Let It Hiss finds The Barr Brothers in remarkable form, delivering an album that feels both intimately familiar and refreshingly evolved. The Montreal-based duo has always excelled at crafting atmospheric folk that exists somewhere between a front porch sing-along and a raucous fever dream, and their latest offering leans confidently into that liminal space. Following the idea of “Let it Hiss,” named after a guitar pedal freak-out hissing sounds, there isn’t a boring song on this thing. Queens of the Breakers (2017) is the last time we got a full record from the brothers, and it’s a tough album to follow, but The Barr Brothers have done it with this comeback, and then some.
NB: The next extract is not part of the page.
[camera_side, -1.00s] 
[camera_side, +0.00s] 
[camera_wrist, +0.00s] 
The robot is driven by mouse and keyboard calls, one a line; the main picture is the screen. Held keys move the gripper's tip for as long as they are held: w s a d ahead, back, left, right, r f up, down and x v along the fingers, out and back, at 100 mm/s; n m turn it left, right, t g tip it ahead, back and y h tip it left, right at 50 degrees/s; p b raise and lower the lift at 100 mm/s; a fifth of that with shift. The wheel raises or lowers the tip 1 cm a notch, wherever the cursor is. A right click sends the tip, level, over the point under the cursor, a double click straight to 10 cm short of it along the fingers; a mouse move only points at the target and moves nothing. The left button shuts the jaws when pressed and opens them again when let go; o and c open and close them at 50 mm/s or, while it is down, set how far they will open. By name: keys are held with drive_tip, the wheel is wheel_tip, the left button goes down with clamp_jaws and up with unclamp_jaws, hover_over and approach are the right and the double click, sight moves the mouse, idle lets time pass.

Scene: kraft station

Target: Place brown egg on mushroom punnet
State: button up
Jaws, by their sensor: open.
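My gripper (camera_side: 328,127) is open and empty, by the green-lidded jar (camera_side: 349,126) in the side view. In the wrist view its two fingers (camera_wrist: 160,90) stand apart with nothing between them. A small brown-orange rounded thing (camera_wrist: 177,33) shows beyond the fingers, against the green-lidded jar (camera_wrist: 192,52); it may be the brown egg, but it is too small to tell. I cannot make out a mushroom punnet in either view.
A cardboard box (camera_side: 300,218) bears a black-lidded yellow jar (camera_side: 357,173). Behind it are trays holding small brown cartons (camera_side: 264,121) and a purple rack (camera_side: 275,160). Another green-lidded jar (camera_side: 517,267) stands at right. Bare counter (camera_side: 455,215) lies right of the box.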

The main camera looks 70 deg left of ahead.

From the opening moments of “Take it From Me,” Let It Hiss has a palpable sense of liberation. The production breathes with an organic warmth that allows each instrument room to speak—Brad’s guitar work remains as inventive as ever, weaving between delicate fingerpicking and unexpected electric tangents, while Andrew’s percussion provides a restless, jazz-inflected heartbeat throughout.
As always, the instrumentation elevates the standard folk vibe, adding layers of texture that shimmer and dissolve like morning mist. The songs themselves refuse to behave like songs. They’re more like rooms you suddenly find yourself inside, each one furnished with the debris of half-remembered dreams, like on “English Harbour,” featuring the high falsettos of, My Morning Jacket’s Jim James.
Let It Hiss embraces its title like a mantra, a permission slip to let the static become the signal. If you need more reassurance, just listen to the inventive song structure of the poppiest indie banger, “Run Right Into It,” featuring Land of Talk. A great album for the true heads and listeners just discovering this new and invigorated version of The Barr Brothers.